The Jerusalem Post, October 2, 2015
Samuel and Anne Devasahayam, leaders of the Zion Torah Center of Erode in Tamil Nadu, India, having left their Christian faith, have succeeded in transforming their community from a church to a community which keeps a Jewish lifestyle. Devasahayam’s dream for the community is that they would convert to Judaism, make aliyah to Israel and live in the Negev. As the community has no extensive farming experience, the Devasahayams have purchased some 40 hectares of land which they have turned into a coconut farm, providing members with practical experience to prepare them for farming in the Negev in the future.
Israel Hayom; Haaretz, September 30, 2015
A beautiful 1,500-year-old Byzantine mosaic, depicting a map of the Egyptian town of Churtaso and discovered two years ago in Kiryat Gat during an Israel Antiquities Authority excavation, has now been returned to its original place after having been removed for restoration. Some 17 different kinds of tesserae were used in the mosaic, leading Sa’ar Ganor, one of the IAA archaeologists involved in the excavation, to comment, “The investment of raw materials and their quality are the best ever discovered in Israel.”
The mosaic was originally made to be the floor of a Byzantine church. As Churtaso is traditionally held to be the burial place of the prophet Habakkuk, the archaeologists “postulate that the depiction may indicate the church congregation’s origin.”

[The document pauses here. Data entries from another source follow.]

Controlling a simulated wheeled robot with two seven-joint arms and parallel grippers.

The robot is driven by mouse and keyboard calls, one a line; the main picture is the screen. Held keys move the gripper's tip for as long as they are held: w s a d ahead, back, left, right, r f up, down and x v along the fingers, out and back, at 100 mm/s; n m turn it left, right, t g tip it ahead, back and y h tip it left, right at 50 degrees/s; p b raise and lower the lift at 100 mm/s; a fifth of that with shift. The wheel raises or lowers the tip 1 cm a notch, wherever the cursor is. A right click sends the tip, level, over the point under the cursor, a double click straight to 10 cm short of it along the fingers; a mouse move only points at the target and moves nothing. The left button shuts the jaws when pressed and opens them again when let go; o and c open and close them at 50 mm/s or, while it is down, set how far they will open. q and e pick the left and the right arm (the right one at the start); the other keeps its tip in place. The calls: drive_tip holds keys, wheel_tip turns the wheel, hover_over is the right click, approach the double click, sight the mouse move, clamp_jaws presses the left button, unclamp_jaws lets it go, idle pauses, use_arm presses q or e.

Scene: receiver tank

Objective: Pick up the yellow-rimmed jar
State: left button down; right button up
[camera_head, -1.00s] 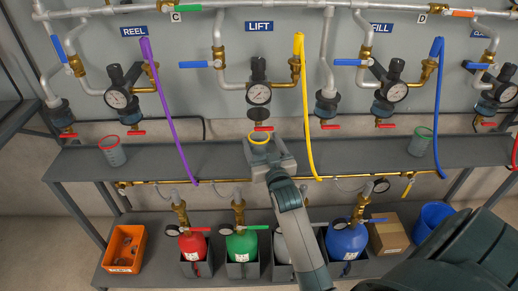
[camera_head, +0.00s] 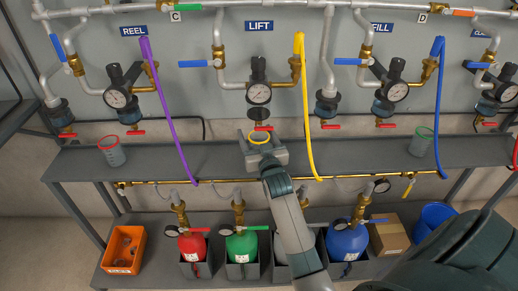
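The yellow-rimmed jar (camera_head: 259,137) stands on the grey shelf below the LIFT gauge. Its yellow ring shows at the top, and its lower body is largely hidden by my gripper. My right gripper (camera_head: 257,134) is at the jar, its arm reaching up from the bottom of the view. Its fingers appear spread, one on the left and one on the right of the rim. I cannot tell whether they touch the jar. My left gripper is not in view.
A red-rimmed jar (camera_head: 112,151) and a green-rimmed jar (camera_head: 421,141) stand farther along the shelf (camera_head: 345,155). Purple (camera_head: 168,110), yellow (camera_head: 304,110) and blue (camera_head: 436,110) hoses hang in front of it. Gauges and red-handled valves overhang its back.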

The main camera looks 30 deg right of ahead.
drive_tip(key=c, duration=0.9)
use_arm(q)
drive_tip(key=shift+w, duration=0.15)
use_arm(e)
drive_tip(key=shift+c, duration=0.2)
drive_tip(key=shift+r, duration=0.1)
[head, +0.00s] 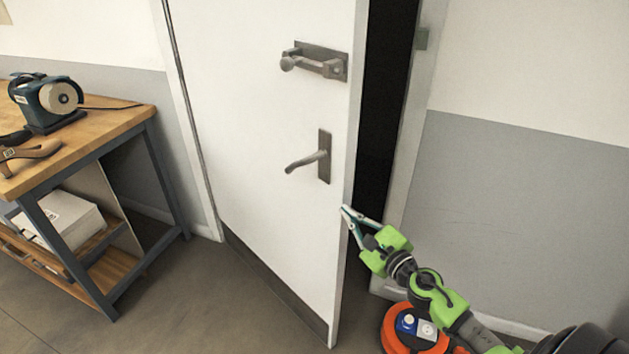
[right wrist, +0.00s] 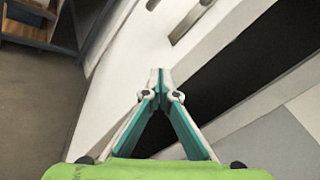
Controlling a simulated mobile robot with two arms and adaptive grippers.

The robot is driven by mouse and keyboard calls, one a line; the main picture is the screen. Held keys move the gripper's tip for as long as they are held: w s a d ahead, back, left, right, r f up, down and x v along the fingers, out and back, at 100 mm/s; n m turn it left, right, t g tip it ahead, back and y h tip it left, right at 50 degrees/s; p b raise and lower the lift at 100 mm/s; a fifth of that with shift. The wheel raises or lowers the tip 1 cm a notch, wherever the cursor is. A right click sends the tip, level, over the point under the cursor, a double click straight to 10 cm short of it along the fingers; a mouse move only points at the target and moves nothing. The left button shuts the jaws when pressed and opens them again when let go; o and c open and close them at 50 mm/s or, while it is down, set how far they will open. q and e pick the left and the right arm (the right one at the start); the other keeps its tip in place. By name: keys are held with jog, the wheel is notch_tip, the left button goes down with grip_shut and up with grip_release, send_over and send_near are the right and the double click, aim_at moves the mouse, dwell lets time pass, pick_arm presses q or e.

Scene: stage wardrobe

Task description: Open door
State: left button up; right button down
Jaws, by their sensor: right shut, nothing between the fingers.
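The white door (head: 255,130) stands ajar, with a dark gap (head: 385,110) between its right edge and the frame. It carries a lever handle (head: 310,162) and, above that, a metal latch (head: 315,62). My right gripper (head: 345,210) is shut and empty at the door's free edge, below and right of the lever. In the right wrist view, the closed fingertips (right wrist: 160,78) are in front of the door (right wrist: 125,75) near its edge, with the dark gap to their right. I cannot tell whether they touch the door. My left gripper is not in view.
A wooden workbench (head: 75,145) with a grinder-like machine (head: 48,100) and a shoe form (head: 25,155) stands at the left. A white box (head: 65,220) is on its lower shelf. The grey floor (head: 190,295) between bench and door is clear. A wall (head: 530,190) lies at the right.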

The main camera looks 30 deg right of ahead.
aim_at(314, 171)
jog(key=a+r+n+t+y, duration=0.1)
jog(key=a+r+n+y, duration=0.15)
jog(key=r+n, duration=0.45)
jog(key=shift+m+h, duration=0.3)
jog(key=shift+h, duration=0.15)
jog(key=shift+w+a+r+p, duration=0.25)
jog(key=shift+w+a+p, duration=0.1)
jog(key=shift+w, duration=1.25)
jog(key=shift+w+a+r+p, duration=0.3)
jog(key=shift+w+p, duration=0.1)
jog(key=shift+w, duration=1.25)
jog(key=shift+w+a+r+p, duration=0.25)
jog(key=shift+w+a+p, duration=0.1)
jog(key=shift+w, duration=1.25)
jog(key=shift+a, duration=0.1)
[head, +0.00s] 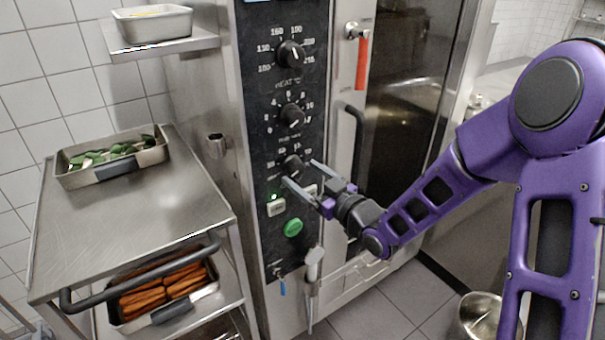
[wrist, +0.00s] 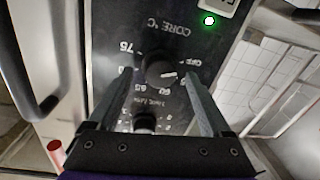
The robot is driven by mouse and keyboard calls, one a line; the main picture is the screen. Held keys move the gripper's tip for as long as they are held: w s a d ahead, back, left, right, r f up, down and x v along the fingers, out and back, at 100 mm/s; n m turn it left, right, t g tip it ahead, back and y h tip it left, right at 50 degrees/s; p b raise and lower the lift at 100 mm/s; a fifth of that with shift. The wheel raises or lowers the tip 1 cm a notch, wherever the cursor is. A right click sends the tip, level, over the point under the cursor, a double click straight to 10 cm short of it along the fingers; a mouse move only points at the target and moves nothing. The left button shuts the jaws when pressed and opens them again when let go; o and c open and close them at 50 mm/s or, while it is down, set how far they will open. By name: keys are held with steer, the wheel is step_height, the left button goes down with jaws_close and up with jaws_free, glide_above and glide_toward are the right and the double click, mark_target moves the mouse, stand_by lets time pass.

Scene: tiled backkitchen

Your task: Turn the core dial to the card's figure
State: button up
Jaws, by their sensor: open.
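The core dial (wrist: 160,72) is a round black knob on the dark panel, under "CORE °C" lettering that appears inverted in the wrist view. Its white pointer mark faces right in that view, on the side of OFF and 60; the exact figure is hard to tell. In the head view the dial (head: 293,164) is the lowest of three knobs. My gripper (head: 299,172) is open in front of it, one finger on each side. In the wrist view the gripper (wrist: 137,64) shows a gap between its fingers and the knob. No readable card shows.
Two other dials, HEAT (head: 291,54) and a middle one (head: 292,115), are above. A green button (head: 293,227) is below. The oven door handle (head: 355,125) is close on the right. A steel trolley (head: 185,190) with trays stands left.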

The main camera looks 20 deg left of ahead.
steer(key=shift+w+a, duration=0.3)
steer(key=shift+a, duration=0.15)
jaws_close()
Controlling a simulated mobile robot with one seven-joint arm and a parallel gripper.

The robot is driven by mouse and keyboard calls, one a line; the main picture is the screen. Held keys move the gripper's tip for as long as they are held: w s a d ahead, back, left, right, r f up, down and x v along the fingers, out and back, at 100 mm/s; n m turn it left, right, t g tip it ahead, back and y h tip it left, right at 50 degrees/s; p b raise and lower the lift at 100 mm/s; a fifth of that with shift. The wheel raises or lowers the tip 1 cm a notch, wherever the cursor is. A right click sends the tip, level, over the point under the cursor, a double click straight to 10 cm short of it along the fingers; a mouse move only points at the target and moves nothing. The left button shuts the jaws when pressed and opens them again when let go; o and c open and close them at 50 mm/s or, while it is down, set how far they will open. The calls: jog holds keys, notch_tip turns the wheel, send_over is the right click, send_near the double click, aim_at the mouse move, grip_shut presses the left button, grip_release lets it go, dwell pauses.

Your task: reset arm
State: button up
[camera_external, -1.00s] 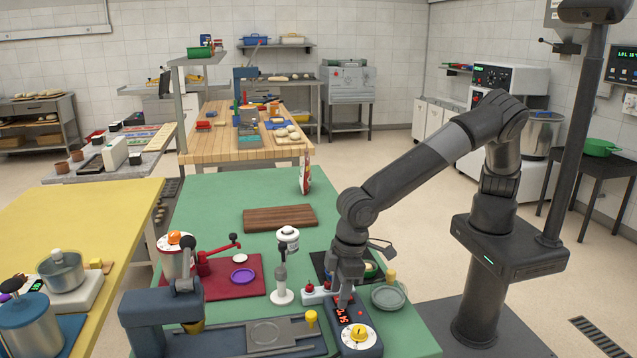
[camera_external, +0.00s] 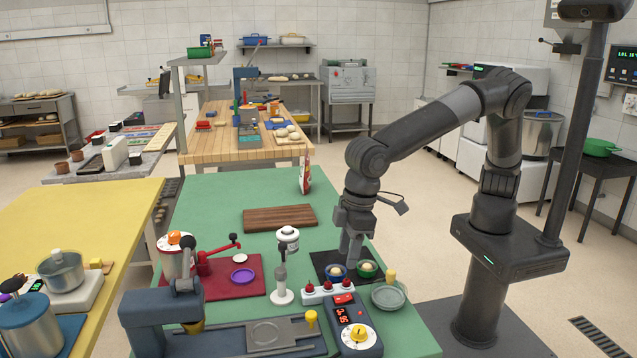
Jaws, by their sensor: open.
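My gripper (camera_external: 351,250) points down over the right side of the green table (camera_external: 220,206). It is open, with no object visible in it. Its fingertips are just above or behind the dark mat (camera_external: 323,262); the exact height is hard to tell. My arm reaches in from its base at the right, with the elbow bent high.
A white dispenser (camera_external: 283,265) stands to the left. A wooden board (camera_external: 280,218) lies farther back, with free green surface around it.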

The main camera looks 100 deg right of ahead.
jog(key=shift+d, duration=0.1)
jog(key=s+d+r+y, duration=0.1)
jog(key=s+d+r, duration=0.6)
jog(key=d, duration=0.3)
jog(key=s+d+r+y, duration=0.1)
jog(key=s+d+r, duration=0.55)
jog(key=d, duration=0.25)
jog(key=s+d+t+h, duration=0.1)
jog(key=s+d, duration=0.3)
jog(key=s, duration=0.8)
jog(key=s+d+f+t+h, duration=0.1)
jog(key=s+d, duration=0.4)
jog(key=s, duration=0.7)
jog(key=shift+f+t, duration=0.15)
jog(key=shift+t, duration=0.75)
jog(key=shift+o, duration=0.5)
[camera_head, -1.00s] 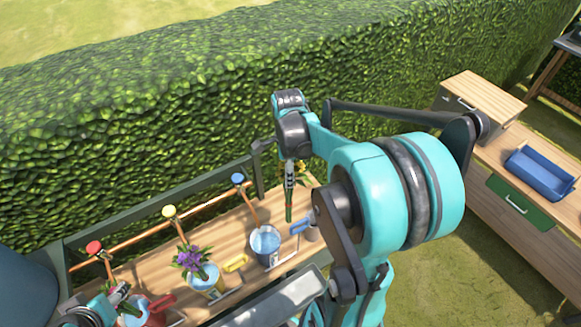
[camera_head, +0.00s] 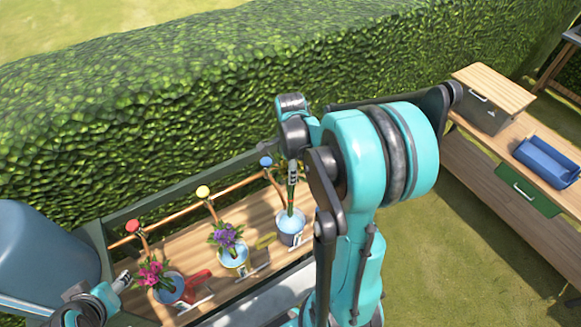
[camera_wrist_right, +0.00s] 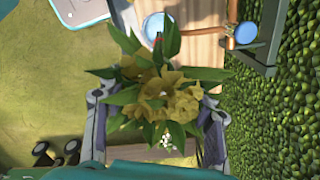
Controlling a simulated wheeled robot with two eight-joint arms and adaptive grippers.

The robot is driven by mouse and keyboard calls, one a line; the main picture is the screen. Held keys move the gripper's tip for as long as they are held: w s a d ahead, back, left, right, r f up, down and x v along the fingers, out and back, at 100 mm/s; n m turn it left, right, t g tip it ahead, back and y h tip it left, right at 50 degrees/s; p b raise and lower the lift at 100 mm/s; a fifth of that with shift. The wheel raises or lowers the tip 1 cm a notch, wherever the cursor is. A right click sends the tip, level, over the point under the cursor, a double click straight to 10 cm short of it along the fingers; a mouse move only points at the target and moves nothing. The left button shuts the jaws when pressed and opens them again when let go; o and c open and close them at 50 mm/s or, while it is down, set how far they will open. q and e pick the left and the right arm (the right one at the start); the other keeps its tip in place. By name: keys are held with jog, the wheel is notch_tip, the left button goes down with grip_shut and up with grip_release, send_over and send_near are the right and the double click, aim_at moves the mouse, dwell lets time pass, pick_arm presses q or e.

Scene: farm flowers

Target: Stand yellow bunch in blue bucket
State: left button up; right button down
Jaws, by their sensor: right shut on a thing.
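The yellow bunch (camera_wrist_right: 170,98) fills the middle of the right wrist view, its yellow blooms and green leaves between the fingers. My right gripper (camera_head: 292,178) is shut on it. In the head view its green stems (camera_head: 290,204) point down over the blue bucket's opening, and their lower ends seem to be inside it. How deep they reach, I cannot tell. The blue bucket (camera_head: 290,228) stands under the blue-knobbed tap and also shows partly behind the bunch in the right wrist view (camera_wrist_right: 154,28). My left gripper (camera_head: 121,283) is beside the pink bunch at lower left; its jaws are unclear.
A purple bunch (camera_head: 227,236) stands in the yellow-handled bucket (camera_head: 234,259). A pink bunch (camera_head: 152,273) stands in the red-handled bucket (camera_head: 170,290). Copper pipes with taps run behind them, before the hedge (camera_head: 200,120). A blue tray (camera_head: 547,160) lies on a right-hand bench.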

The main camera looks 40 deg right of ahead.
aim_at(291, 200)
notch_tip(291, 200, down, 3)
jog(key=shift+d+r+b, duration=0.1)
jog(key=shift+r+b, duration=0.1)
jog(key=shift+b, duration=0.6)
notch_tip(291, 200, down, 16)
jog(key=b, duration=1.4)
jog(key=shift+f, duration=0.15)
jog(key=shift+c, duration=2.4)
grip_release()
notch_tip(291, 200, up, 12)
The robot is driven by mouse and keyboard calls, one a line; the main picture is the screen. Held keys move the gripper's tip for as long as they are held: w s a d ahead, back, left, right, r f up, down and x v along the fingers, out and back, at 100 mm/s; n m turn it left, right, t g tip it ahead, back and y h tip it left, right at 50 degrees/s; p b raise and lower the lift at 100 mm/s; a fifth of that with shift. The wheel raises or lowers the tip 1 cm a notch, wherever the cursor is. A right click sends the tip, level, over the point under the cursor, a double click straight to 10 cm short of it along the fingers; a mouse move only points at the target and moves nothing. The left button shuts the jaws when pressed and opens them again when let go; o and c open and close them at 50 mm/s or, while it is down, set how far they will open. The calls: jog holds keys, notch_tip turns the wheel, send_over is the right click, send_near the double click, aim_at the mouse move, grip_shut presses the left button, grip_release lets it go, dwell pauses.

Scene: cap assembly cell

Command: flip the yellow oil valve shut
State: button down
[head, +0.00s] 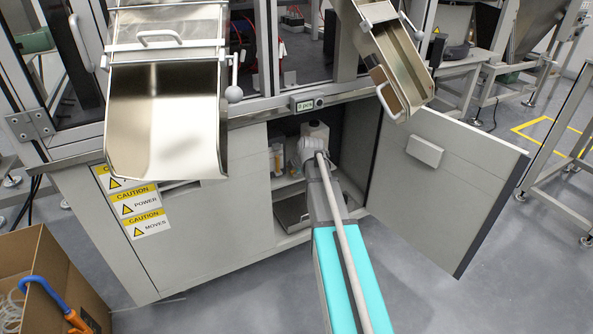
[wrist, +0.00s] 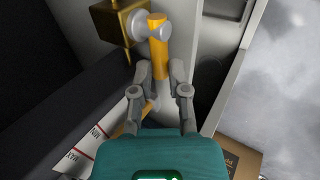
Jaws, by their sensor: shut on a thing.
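The yellow oil valve handle (wrist: 158,47) shows in the wrist view as a yellow bar with a grey round hub at its upper end. It joins a brass block (wrist: 112,24) at the upper left. My gripper (wrist: 158,71) is shut on the yellow handle, with one grey finger on each side of its lower part. In the head view my arm reaches into the open lower cabinet, and the valve and my fingertips are hidden there.
The cabinet door (head: 440,180) stands open at the right.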

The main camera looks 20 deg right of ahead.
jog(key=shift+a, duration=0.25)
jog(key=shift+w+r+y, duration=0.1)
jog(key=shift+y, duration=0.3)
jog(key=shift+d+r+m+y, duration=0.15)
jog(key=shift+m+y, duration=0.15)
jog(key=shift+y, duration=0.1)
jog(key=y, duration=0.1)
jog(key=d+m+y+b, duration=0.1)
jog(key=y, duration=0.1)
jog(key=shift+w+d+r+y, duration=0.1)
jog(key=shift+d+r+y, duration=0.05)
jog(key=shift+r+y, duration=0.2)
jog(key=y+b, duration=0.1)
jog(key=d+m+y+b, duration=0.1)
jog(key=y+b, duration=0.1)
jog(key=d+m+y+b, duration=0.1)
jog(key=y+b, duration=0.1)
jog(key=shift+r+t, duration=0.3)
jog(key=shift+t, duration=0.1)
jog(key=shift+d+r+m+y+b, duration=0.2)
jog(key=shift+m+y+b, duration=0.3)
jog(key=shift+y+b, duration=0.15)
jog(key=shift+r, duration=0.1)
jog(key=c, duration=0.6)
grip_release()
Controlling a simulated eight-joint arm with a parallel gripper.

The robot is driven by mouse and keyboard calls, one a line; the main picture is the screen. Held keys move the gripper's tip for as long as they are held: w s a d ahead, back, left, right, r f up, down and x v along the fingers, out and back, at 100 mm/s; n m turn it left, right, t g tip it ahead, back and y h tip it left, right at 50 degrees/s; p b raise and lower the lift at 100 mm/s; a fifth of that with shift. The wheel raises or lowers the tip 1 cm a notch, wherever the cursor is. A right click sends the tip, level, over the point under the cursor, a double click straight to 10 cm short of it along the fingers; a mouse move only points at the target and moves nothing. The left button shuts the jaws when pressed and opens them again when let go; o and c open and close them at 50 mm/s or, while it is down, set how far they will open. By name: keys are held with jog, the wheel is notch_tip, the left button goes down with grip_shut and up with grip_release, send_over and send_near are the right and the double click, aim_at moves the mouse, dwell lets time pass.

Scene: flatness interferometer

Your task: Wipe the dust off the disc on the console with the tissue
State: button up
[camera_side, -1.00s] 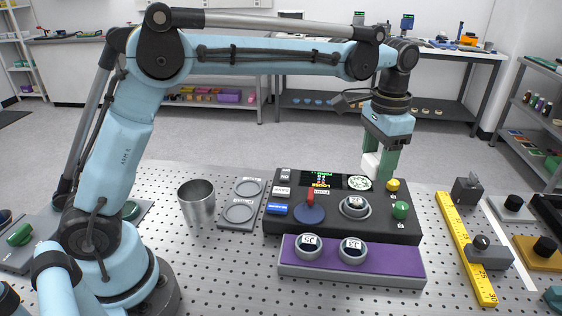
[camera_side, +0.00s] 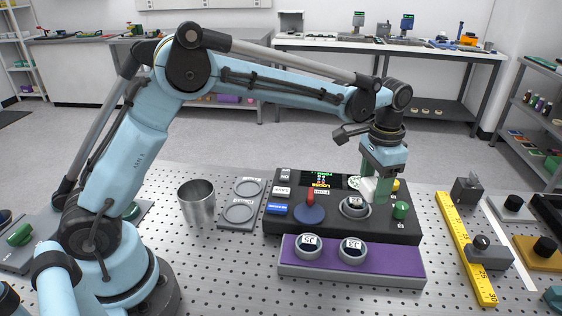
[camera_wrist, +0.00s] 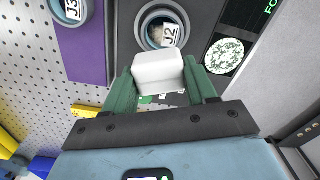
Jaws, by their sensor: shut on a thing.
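The white tissue (camera_side: 367,188) is a folded pad held between the green fingers of my gripper (camera_side: 375,190). It also shows in the wrist view (camera_wrist: 158,70). The disc marked J2 (camera_side: 354,204) sits in a round grey holder on the black console (camera_side: 330,229). In the wrist view the disc (camera_wrist: 160,27) shows a brownish speckled patch beside its label. The tissue is at the disc's far right edge in the side view and partly covers it in the wrist view. I cannot tell whether they touch.
A purple-topped stand (camera_side: 322,268) with two round pieces marked J5 and J3 is in front of the console. A metal cup (camera_side: 197,203) stands left.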

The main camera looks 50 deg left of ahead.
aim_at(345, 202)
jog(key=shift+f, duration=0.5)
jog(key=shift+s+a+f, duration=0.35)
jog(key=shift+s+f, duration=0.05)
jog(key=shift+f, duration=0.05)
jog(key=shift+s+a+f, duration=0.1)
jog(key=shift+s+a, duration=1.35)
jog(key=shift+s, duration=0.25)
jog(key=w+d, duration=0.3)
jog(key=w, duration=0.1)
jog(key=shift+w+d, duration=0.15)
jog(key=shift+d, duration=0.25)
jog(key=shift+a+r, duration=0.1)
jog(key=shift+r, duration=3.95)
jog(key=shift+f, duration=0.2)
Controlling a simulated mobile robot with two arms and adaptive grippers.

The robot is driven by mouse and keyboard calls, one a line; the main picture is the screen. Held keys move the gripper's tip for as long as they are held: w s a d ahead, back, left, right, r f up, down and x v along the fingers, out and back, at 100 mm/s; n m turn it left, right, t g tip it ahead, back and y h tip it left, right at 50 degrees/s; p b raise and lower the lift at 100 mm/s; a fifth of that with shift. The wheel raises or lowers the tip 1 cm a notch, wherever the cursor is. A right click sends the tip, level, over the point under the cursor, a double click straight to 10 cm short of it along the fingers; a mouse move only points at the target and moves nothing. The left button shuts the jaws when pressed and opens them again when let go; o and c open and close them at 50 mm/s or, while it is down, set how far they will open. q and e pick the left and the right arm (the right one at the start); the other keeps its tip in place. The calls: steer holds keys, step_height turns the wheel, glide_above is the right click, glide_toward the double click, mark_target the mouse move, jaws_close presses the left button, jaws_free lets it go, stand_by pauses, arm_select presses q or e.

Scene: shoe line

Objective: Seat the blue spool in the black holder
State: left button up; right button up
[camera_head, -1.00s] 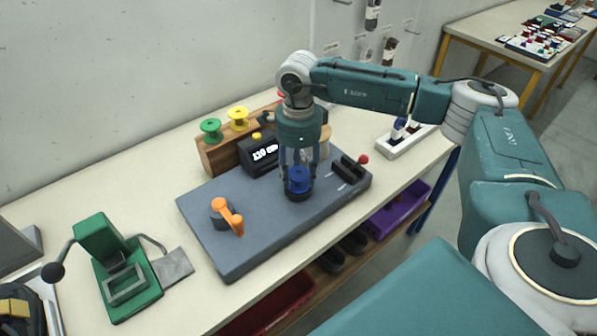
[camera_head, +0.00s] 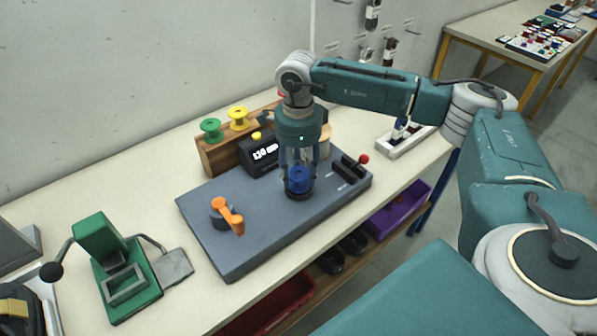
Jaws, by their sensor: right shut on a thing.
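The blue spool (camera_head: 298,181) is upright at the black holder (camera_head: 299,196) on the grey board (camera_head: 245,245). Only the holder's dark rim shows below the spool, and I cannot tell whether the spool is fully down in it. My right gripper (camera_head: 299,172) points straight down from above and is shut on the blue spool. My left gripper is not in view.
An orange-handled clamp (camera_head: 230,217) stands on the board to the left. Behind are a black display box (camera_head: 264,152) and a wooden rack with green (camera_head: 211,129) and yellow (camera_head: 238,118) spools. A red-knobbed black fixture (camera_head: 349,168) is close right. A green press (camera_head: 118,265) stands left.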

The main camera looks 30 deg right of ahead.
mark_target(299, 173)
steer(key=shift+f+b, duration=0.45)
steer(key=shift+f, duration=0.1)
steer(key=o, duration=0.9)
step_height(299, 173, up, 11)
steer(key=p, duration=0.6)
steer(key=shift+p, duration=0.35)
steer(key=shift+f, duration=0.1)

Israel Hayom, October 2, 2015
The archaeological site at Kiryat Arbiyeh, near El Arov in Gush Etzion, has recently been destroyed by Palestinian tractors and bulldozers. A cave with many twisted tunnels at the site is notable for having been a campsite for Bar Kochba’s soldiers during his revolt against the Romans. “The destruction is reminiscent of the actions of IS,” said Yaron Rosenthal, headmaster of the Kfar Etzion Field School.